* Start Exercise materials *

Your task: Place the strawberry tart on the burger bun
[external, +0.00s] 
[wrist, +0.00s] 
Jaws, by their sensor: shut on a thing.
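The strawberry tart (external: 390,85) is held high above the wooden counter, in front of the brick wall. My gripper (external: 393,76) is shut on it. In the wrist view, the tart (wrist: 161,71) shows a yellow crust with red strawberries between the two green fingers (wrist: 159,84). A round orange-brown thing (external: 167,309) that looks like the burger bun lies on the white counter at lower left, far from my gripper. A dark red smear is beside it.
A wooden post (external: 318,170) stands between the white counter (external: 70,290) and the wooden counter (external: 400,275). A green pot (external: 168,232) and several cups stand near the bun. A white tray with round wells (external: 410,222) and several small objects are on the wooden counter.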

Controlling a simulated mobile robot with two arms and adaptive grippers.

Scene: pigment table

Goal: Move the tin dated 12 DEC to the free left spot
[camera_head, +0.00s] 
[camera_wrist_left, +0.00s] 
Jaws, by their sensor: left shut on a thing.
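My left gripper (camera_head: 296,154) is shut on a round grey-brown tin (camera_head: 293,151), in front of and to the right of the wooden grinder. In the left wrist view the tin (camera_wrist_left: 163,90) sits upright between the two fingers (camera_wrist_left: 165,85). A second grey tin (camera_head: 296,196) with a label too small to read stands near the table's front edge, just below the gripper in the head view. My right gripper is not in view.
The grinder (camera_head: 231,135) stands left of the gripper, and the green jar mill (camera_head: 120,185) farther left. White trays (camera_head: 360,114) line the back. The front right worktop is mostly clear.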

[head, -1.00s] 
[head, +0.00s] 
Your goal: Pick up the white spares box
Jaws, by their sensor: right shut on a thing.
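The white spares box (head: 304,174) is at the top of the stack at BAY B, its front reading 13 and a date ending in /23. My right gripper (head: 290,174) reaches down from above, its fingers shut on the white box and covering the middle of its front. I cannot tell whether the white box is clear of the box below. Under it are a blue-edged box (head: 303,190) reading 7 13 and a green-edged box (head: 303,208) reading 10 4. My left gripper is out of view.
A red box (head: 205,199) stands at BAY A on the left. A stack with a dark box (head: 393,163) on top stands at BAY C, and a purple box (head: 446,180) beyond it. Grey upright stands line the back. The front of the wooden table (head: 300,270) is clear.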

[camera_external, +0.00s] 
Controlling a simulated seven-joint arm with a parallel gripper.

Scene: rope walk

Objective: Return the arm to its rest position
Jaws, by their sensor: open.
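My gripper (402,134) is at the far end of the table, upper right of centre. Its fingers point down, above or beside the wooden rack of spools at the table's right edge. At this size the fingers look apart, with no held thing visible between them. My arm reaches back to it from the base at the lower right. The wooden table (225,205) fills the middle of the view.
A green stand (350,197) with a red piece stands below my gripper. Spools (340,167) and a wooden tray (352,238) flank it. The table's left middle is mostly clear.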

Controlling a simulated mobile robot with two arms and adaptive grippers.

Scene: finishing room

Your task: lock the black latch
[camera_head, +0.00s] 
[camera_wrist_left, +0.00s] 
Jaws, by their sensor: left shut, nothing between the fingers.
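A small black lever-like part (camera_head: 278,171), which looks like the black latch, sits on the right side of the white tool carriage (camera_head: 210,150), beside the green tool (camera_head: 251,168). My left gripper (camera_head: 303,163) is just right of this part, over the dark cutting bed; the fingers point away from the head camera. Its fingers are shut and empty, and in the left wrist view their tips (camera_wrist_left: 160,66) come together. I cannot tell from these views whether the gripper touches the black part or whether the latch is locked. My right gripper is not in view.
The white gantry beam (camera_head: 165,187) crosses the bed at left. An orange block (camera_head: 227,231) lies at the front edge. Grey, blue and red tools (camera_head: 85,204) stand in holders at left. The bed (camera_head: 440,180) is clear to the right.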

* End Exercise materials *

» What is required: Select every line where the word "task" occurs.

» Correct response:
Your task: Place the strawberry tart on the burger bun
Your task: lock the black latch

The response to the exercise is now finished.